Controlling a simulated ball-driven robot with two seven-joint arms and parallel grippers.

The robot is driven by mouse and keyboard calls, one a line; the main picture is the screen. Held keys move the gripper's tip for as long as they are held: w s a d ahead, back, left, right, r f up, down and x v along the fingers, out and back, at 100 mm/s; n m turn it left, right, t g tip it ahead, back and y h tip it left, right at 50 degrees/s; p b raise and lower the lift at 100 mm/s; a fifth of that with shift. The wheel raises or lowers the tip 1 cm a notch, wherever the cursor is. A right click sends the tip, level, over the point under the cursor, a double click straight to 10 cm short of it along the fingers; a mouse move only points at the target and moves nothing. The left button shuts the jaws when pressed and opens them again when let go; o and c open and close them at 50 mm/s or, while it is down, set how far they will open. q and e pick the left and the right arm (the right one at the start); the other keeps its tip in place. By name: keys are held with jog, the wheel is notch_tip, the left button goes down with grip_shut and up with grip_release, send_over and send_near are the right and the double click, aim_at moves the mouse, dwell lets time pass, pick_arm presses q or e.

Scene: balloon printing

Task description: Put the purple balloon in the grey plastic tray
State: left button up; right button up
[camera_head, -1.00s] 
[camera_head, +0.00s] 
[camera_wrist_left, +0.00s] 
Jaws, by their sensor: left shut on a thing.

WHAT IS ASKED => Please set down the whole listing above without altering a single line.

COMPLETED TASK =>
Controlling a simulated ball-driven robot with two seven-joint arms and parallel grippers.

The robot is driven by mouse and keyboard calls, one a line; the main picture is the screen. Held keys move the gripper's tip for as long as they are held: w s a d ahead, back, left, right, r f up, down and x v along the fingers, out and back, at 100 mm/s; n m turn it left, right, t g tip it ahead, back and y h tip it left, right at 50 degrees/s; p b raise and lower the lift at 100 mm/s; a fifth of that with shift. The wheel raises or lowers the tip 1 cm a notch, wherever the cursor is. A right click sends the tip, level, over the point under the cursor, a double click straight to 10 cm short of it along the fingers; a mouse move only points at the target and moves nothing. The left button shuts the jaws when pressed and opens them again when let go; o and c open and close them at 50 mm/s or, while it is down, set how far they will open. q and e pick the left and the right arm (the right one at the start); the other keeps its tip in place. By name: keys are held with jog, the wheel is notch_tip, the left button goes down with grip_shut and up with grip_release, send_over and send_near are the right and the double click, aim_at moves the mouse, dwell lets time pass, pick_arm presses q or e.

Scene: balloon printing

Task description: Put the purple balloon in the grey plastic tray
State: left button up; right button up
[camera_head, -1.00s] 
[camera_head, +0.00s] 
[camera_wrist_left, +0.00s] 
Jaws, by their sensor: left shut on a thing.

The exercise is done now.